To that end, Dumes and Fojtik say Cohen has pursued several relevant certifications for its Middletown electronics disassembly and processing plant, including R2 (Responsible Recycling), RIOS (Recycling Industry Operating Standard), e-Stewards, OHSAS (Occupational Health and Safety Assessment Series) 18001, ISO (International Organization for Standardization) 14000 and NAID (National Association for Information Destruction) AAA certification.
“As far as scrap companies making this transition, I think we’re leading the way,” Dumes says. His and Fojtik’s description of the company’s current plant and its evolution demonstrates long-term commitment to the sector.
“We started with Joey taking some units apart, and then ramping up for additional dismantling capabilities,” Dumes says. “As the business started to grow, our in-house fabrication division built our dismantling tables. The parent company resources allowed us the capital, leverage and know-how to do this. We went from one to about six to 20 and then 50 work stations at our peak. At that point, we realized the volume justified a shredder and downstream system that could increase our capacity eight-fold overnight.”
The shredding system has by no means replaced dismantling, Dumes says, because, “At the same time we were shopping for the shredder, reuse and refurbishment was becoming the hot topic.”
Fojtik says the electronics shredding plant consists of a “one-of-a-kind” shredding and downstream sorting system designed to identify and separate aluminum, steel, copper, circuit board and mixed plastic fractions.
The dismantling tables, along with a new reuse department that houses a large hard drive wiping system, help the company maximize its refurbished component and working unit resale income. A fleet of more than 10 forklifts, skid-steer loaders and a front-end loader moves material through the plant. Five box trucks pick up material from corporate customers and can offer on-site hard drive destruction.
Looking back and forward
The electronics recycling efforts of Cohen are being fully rolled out in 2017, Dumes says, including an open house and rebranding of the division scheduled for June 1, 2017. He calls it part of the company’s “brand evolution from Cohen Bros. Inc. to Cohen, and now Cohen with descriptors, like Cohen Recycling, Cohen Auto Parts and Cohen Electronics—which will look very similar but very different on June 2, 2017.”
While much of Dumes’ time in the past two years has been spent with Fojtik on the build-out of the company’s electronics division, Dumes is quick to point out that the company has not been standing still on the scrap metal side of the business.
In this area of the business, Cohen has a new copper briquetting operation in Middletown designed to fully upgrade some of the red metal scrap that flows into its 20 facilities, in addition to competitively buying truckloads from other dealers. Dumes says Cohen also has added personnel with expertise to be able to offer “consumer-ready blends” of stainless steel and alloy scrap products.
In its current sectors and potential new ones, “We’re always considering expansion and acquisition opportunities,” he says. On the electronics side, Dumes adds, “We have strategically built this division to be scalable.”

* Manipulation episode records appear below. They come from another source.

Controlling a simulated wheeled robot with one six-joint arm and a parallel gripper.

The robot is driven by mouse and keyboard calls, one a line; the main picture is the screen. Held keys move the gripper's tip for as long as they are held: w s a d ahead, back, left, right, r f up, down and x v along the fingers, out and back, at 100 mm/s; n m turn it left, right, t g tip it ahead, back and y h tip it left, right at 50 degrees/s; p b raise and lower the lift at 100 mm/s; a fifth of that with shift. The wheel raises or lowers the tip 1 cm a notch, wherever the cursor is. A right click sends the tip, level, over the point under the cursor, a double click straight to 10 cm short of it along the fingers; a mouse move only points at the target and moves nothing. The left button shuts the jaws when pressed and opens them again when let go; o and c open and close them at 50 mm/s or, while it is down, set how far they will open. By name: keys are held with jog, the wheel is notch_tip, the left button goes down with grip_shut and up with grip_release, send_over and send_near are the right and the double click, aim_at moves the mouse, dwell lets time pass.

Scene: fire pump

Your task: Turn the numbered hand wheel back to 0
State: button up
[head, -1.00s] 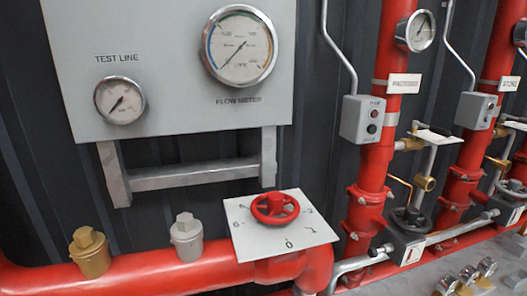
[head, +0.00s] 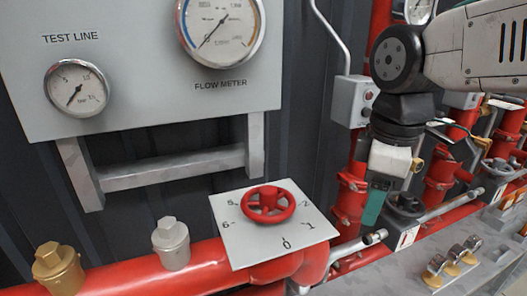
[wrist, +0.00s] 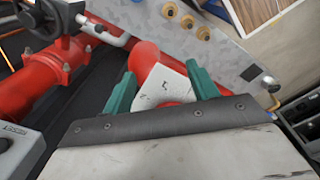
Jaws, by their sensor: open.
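The red hand wheel (head: 267,204) sits on a white numbered plate (head: 240,246) above the red pipe in the head view. The figures 0, 1, 2, 5 and 6 can be read around the wheel, with 0 at the front edge. I cannot make out a pointer on the wheel. My gripper (head: 374,205) hangs to the right of the plate, apart from the wheel, with green fingers pointing down. In the wrist view my gripper (wrist: 160,88) has its two green fingers spread, with the plate (wrist: 160,82) and a bit of red wheel (wrist: 172,103) showing beyond and between them.
A flow meter gauge (head: 221,30) and a test line gauge (head: 76,89) are on the grey panel behind. A brass cap (head: 61,268) and a silver cap (head: 171,245) stand on the pipe at left. Red risers and valves crowd the right.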

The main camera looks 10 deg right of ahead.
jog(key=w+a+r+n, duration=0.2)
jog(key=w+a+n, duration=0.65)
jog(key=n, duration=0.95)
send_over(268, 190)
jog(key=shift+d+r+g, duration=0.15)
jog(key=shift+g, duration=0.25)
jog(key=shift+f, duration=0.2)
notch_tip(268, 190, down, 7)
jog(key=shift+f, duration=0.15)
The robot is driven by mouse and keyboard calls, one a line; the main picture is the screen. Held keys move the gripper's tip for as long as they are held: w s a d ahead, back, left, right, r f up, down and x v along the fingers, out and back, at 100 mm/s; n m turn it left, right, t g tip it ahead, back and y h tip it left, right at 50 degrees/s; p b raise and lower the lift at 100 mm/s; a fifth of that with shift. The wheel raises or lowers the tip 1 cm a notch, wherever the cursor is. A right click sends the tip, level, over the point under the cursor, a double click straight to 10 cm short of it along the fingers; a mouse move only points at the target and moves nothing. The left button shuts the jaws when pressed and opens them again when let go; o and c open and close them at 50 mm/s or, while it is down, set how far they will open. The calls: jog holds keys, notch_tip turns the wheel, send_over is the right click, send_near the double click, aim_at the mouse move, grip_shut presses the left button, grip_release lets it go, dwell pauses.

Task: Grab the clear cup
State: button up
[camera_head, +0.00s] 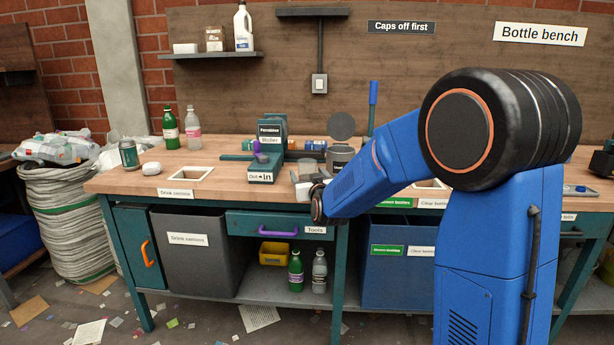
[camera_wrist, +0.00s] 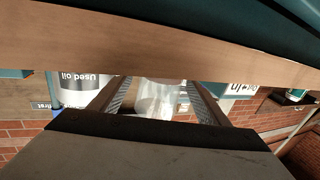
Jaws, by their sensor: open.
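The clear cup (camera_head: 308,168) stands near the front edge of the bench, just right of the roller machine. In the wrist view the clear cup (camera_wrist: 158,98) shows upside down between the two fingers, beyond the bench edge. My gripper (camera_head: 304,188) is at the front edge of the bench, close to the cup and partly hidden by my blue arm. In the wrist view my gripper (camera_wrist: 157,90) is open, with one finger on each side of the cup. I cannot tell whether the fingers touch it.
The wooden bench edge (camera_wrist: 160,50) crosses the wrist view close to the fingers. The roller machine (camera_head: 268,160) stands left of the cup. A grey used-oil can (camera_wrist: 80,87) stands close by; it also shows in the head view (camera_head: 340,158). Green (camera_head: 170,128) and clear (camera_head: 193,128) bottles stand farther left.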

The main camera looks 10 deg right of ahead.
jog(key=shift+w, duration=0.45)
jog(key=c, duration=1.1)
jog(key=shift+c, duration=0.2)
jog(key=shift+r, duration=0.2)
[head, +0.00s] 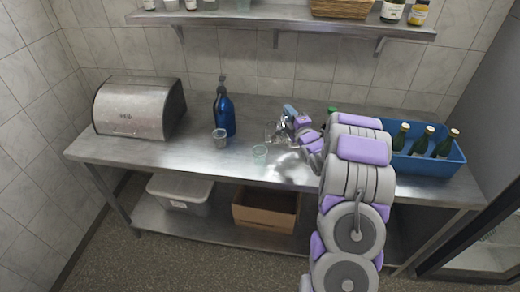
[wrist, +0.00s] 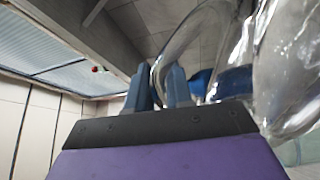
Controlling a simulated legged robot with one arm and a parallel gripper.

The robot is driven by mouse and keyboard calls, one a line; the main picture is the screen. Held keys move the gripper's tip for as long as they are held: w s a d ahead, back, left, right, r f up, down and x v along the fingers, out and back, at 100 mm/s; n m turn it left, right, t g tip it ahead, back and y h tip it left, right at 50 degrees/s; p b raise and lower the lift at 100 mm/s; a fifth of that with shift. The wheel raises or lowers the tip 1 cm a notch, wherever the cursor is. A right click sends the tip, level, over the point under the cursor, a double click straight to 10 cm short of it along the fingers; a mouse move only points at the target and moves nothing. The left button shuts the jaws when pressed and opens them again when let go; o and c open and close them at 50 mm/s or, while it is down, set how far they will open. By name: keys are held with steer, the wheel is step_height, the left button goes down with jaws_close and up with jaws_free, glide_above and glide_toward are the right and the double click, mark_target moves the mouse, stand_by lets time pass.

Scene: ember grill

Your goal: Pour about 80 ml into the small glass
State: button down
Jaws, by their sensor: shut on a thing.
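My gripper (head: 291,112) is over the middle of the steel counter, its blue fingers showing in the wrist view (wrist: 158,88). It is shut on the handle of a clear glass jug (wrist: 290,65), whose handle loops past the fingertips. In the head view the jug is faint against the steel, so its tilt and liquid level are hard to tell. I see no stream between jug and glass.
A steel bread bin (head: 128,108) is at the left. A blue crate (head: 428,163) with several green bottles is at the right, partly behind my arm. A shelf (head: 280,21) hangs above.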

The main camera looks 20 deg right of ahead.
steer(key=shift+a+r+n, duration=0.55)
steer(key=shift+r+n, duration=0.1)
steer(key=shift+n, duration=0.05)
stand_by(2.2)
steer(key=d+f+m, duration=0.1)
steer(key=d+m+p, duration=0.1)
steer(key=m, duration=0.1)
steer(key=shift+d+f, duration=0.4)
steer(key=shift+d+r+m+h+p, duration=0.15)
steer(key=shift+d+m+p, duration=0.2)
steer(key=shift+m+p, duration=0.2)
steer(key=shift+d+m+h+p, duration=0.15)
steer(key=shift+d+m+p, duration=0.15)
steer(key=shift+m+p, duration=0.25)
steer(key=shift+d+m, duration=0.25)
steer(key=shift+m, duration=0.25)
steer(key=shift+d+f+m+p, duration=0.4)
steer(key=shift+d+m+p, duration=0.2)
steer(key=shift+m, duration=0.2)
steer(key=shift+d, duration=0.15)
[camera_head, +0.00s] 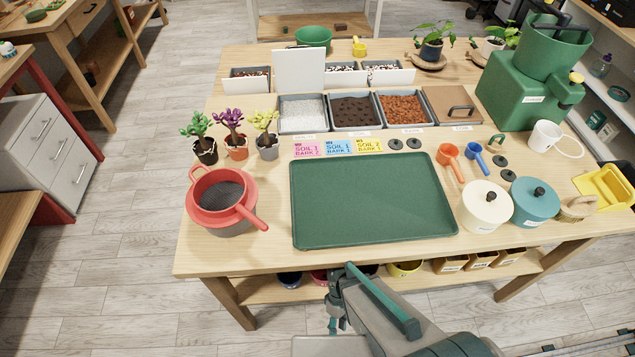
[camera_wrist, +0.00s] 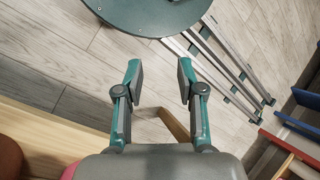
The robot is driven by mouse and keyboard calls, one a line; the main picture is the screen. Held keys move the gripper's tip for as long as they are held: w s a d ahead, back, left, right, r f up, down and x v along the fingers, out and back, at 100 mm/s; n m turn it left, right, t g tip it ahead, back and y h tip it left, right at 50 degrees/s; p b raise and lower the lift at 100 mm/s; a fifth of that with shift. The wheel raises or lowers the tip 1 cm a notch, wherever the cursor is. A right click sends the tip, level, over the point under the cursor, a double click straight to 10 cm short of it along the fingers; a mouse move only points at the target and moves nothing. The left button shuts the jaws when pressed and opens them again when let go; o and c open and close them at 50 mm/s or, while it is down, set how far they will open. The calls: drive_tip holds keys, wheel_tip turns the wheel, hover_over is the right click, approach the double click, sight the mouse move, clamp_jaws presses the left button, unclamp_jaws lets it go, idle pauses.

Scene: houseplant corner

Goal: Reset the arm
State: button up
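In the head view my arm is at the bottom middle, in front of the table's front edge. My gripper (camera_head: 338,310) is partly visible there, pointing down and low beside the table's edge. Nothing is held in it.
The wooden table (camera_head: 240,255) holds a green tray (camera_head: 370,200), a red sieve (camera_head: 222,195), two lidded pots, scoops, small plants, soil bins and a green machine (camera_head: 520,95). A shelf below carries several pots and boxes.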

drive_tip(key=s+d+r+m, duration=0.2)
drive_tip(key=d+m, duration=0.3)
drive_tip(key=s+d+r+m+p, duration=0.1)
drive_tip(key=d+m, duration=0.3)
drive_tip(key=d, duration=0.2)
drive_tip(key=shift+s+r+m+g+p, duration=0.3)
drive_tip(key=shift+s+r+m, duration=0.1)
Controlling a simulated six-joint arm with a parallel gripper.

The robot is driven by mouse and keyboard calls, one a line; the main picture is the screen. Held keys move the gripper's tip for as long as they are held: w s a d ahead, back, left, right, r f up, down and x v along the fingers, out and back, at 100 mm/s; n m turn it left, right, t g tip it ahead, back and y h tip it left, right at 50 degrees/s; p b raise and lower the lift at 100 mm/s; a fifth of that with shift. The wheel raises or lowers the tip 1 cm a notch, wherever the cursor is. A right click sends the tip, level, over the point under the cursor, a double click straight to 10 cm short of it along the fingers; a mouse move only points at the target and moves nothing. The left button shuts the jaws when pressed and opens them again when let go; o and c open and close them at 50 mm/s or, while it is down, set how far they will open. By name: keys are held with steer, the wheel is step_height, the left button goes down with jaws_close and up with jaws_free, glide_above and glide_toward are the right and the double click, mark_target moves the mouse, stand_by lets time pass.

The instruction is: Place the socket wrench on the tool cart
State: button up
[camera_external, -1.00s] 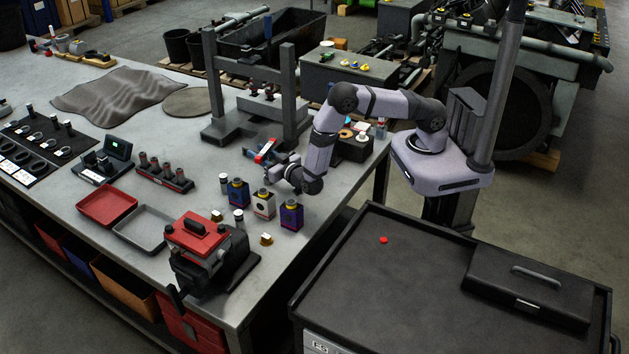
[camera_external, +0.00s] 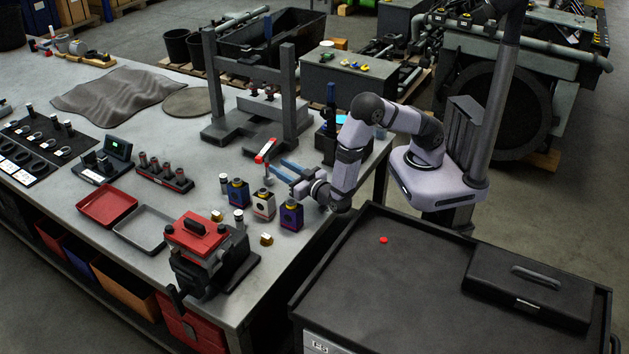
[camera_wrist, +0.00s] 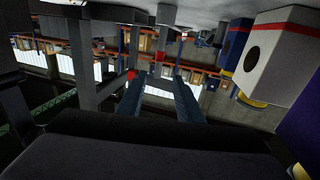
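A tool with a red and white top (camera_external: 265,151) on a thin grey stem stands on the workbench (camera_external: 215,280); I cannot tell for sure that it is the socket wrench. My gripper (camera_external: 284,168) is just right of it, with its blue fingers pointing left towards it. In the wrist view, which looks upside down, the fingers (camera_wrist: 159,82) are apart, with nothing seen held between them. A red part (camera_wrist: 131,75) shows near the left fingertip. The black-topped tool cart (camera_external: 400,290) stands at the lower right.
Small boxes (camera_external: 291,215) stand close in front of my gripper. A grey press frame (camera_external: 290,90) rises behind it. A red-topped vise (camera_external: 197,232) sits at the bench's near corner. The cart holds a black case (camera_external: 530,280) and a small red disc (camera_external: 383,240); its left half is mostly clear.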

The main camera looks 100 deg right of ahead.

He says the wisdom of the company’s previous generations of leaders remains very much at hand, with 94-year-old Wilbur having reminded him regarding the new venture: “Don’t screw it up.”
Dumes adds, “That message has been loud and clear from Wilbur on down: There are additional exposures and responsibilities [with electronic scrap], and it’s our fourth-generation responsibility to protect the work of the previous generations while doing this. Certifications are great, but in the end they are pieces of paper. Actions dictate values. Three generations have afforded Andy and me the opportunity to add our mark to the Cohen legacy. I’m grateful for that and take it very seriously.”
Regarding Cohen’s overall future, he says, “We’ve got a playbook, but it’s a meticulous, detail-oriented business. We’ve grown strategically at this point, and we’re not going to spread ourselves thin or grow too fast.”